It's Friday, time yet again for another posting of Interesting Jewish Stories & Facts (IJS&F). Today we explore the saddest day in the Jewish year.
Judaism is a religion of holidays, observances and rituals. A few of the holidays – Rosh Hashana, Yom Kippur, Hanukkah and Passover, for instance – are observed by many, ignored by many more. But they remain part of the fabric of the community, special days that continue to bring joy, comfort and meaning to the faithful and a sense of identity to others.
Lesser known holidays – Lag B’Omer, Tu B’shevat, Shmini Atzeret – don’t even register on the spiritual radar of most Jews, many who will fast on Yom Kippur, attend a Seder on Passover and exchange gifts on Hanukkah.
I mention all this to explain why the vast majority of Jews won’t be fasting this Monday and Tuesday, ignoring the Jewish Holiday of Tisha B’Av, arguably the saddest day in Jewish history. Despite its historical significance, the day – which begins at sunset Monday – has become just another tongue-twisting trivia question that offers little meaning in a modern world moving at the speed of light.
At least that’s the view of many. The faithful, meanwhile, continue paying attention to the lessons offered by this memorable day – the name literally means the 9th day (of the Hebrew month) of Av.
Why so bleak? It was on this very day in 586 BCE when the First Temple was destroyed by the Babylonians and the Jews sent into Babylonian exile. Centuries later in 70 CE, once again on the 9th of Av, the Second Temple was destroyed by the Romans, this time scattering the remnants of the Jewish people in many directions – Europe and Asia, others spilling around the southern fringes of the Mediterranean and deep into Africa.
There are other bits of disturbing darkness associated with Tisha B’Av – Simon bar Kokhba, thought by some to be the Messiah and the commander of Jewish troops in revolt against Imperial Rome, was killed on this day in 135 CE; Jews were expelled from England on Tisha B’Av in 1290 and from Spain in 1492; On Aug. 1, 1914 (that’s right, Tisha B’Av on the Hebrew Calendar), Germany declared war on Russia; 27 years later, on the eve of Tisha B’Av, the Nazis began deporting Jews to Treblinka from the Warsaw Ghetto.
The actual biblical link to the day can be found in the Book of Numbers. Turns out the 12 spies sent by Moses to check out the land of Canaan returned on, yep, Tisha B’Av, ten of them delivering really bad news about the “Promised Land” that was supposed to be dripping with milk and honey.
The Children of Israel panicked and G-d, we’re told, wasn’t amused by their lack of faith. He (forgive my falling into anthropomorphism) decreed that forever more this date would become one of crying and misfortune for their descendants, the Jewish people.
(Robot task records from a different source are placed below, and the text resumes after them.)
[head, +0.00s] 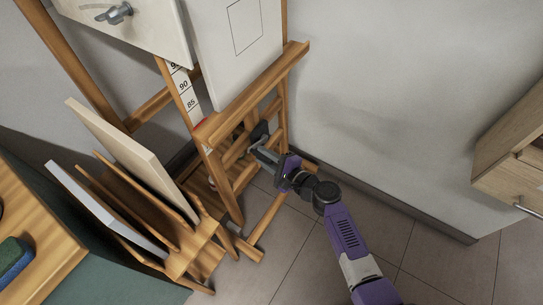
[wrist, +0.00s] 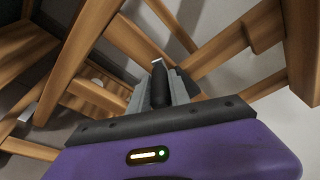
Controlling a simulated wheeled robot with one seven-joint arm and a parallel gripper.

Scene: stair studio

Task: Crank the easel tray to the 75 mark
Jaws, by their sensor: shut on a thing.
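The wooden easel (head: 225,176) stands against the wall, with its wooden tray (head: 255,90) below a white canvas (head: 237,45). A white scale (head: 184,86) with black numbers shows 90 and 85 above the tray; a red mark (head: 201,123) sits near the tray's left end. My gripper (head: 256,146) reaches in at the easel's lower right side. In the wrist view my gripper (wrist: 160,92) is shut on the dark crank handle (wrist: 159,84), between wooden easel bars. The lower scale numbers and most of the crank are hidden.
A wooden rack (head: 190,245) with several panels stands left of the easel. A desk (head: 35,245) is at the far left and a wooden drawer cabinet (head: 510,150) at the right. The tiled floor (head: 430,255) between is clear.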

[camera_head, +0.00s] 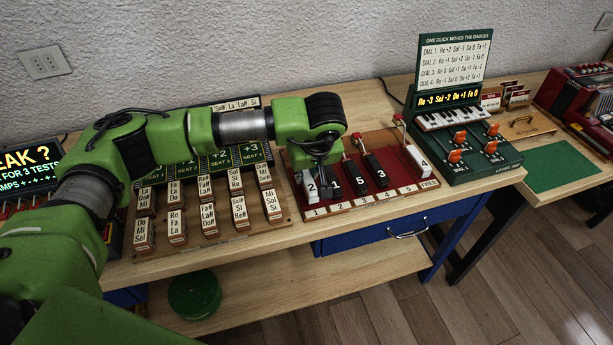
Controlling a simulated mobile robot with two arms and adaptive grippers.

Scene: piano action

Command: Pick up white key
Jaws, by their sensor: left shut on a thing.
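A white key (310,188) marked 2 stands at the left end of the red key tray (347,201). My left gripper (319,165) points down over it and is shut on it, with the fingers partly hiding the key's top. Another white key (417,160) marked 4 leans in the tray's right part. I cannot tell whether the held key is clear of the tray. My right gripper does not show.
Labelled wooden blocks (177,228) stand in rows to the left. A green console (472,150) with a small keyboard and orange switches stands to the right. A strip of bare table (225,247) runs along the front edge. A green round object (194,294) sits on the lower shelf.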

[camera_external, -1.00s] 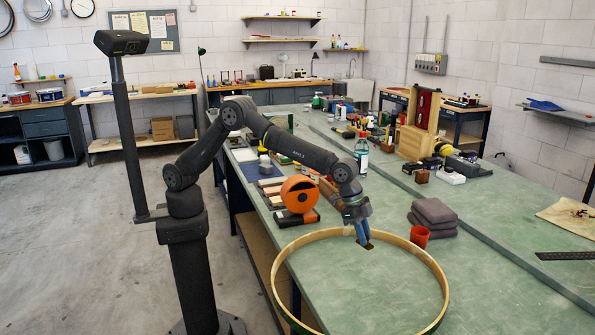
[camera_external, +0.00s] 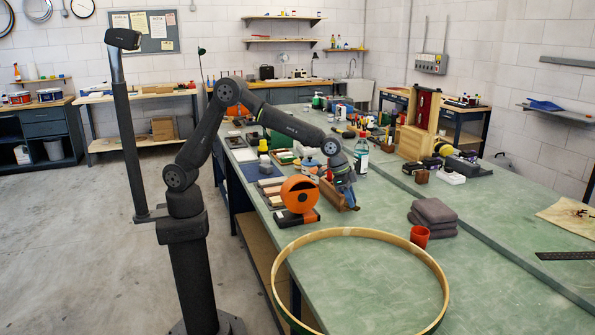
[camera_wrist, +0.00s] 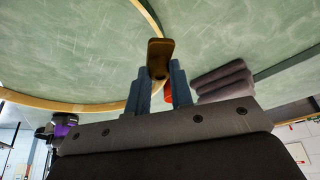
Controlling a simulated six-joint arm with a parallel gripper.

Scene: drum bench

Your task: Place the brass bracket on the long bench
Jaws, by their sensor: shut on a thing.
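My gripper (camera_external: 350,203) is shut on the brass bracket (camera_wrist: 160,58). The bracket is a small, dark golden-brown piece between the blue fingertips in the wrist view, where my gripper (camera_wrist: 159,85) shows from behind. In the external view I cannot make the bracket out clearly at the fingertips. My gripper hangs above the long bench (camera_external: 490,265), which has a worn green top, beyond the large hoop. The height over the bench is hard to tell.
A large wooden hoop (camera_external: 438,275) lies on the bench's near end. Around my gripper stand an orange tape dispenser (camera_external: 299,195), a clear bottle (camera_external: 361,158), folded grey cloths (camera_external: 433,213) and a red cup (camera_external: 419,237). The green surface inside the hoop looks clear.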

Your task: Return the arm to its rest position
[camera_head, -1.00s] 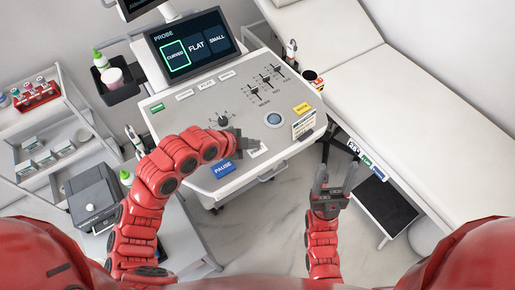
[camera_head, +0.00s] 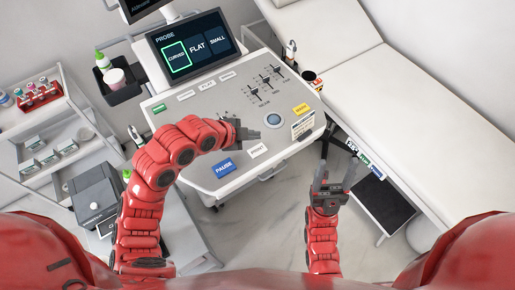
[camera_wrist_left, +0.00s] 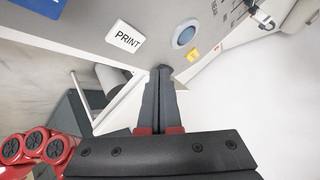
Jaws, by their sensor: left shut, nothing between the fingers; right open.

For all these reasons, and many of a less cosmic and more subtle nature, observant Jews today fast on Tisha B’Av – beginning at sunset on the eve of the holiday and continuing for 25 hours. The really observant also don’t bathe, wear any sort of leather – such products are associated with living the good life – and abstain from sexual relations. Additionally, the really, really observant practice a few rituals – sitting on low stools, refraining from work – linked to sitting shiva, the traditional period of mourning for Jews following the death of a close relative.
Services are held in synagogues, somber affairs that feature the reading of the Book of Lamentations, followed by the kinnot, a series of liturgical lamentations. If the day’s darkness has yet to take hold, in Sephardic communities – for those who need to ask, trust me, you don’t need to know – it is also customary to read the book of Job.
Rabbis and others can offer up appropriate texts from the Torah and Talmud to explain the ongoing importance of recalling all this bleakness. I offer only one small thought, an artistic angle on this day of wailing.
To appreciate light, it’s often necessary to focus on darkness. It’s an aesthetic device that artists have understood and used for centuries to highlight their works of art. It’s an idea that also has merit, I think, when considering the nature of life.
MAN OF G-D: The prophet Jeremiah (illustration above), traditionally named as the author of the Book of Lamentations, wails in anguish following the destruction of the Temple in Jerusalem.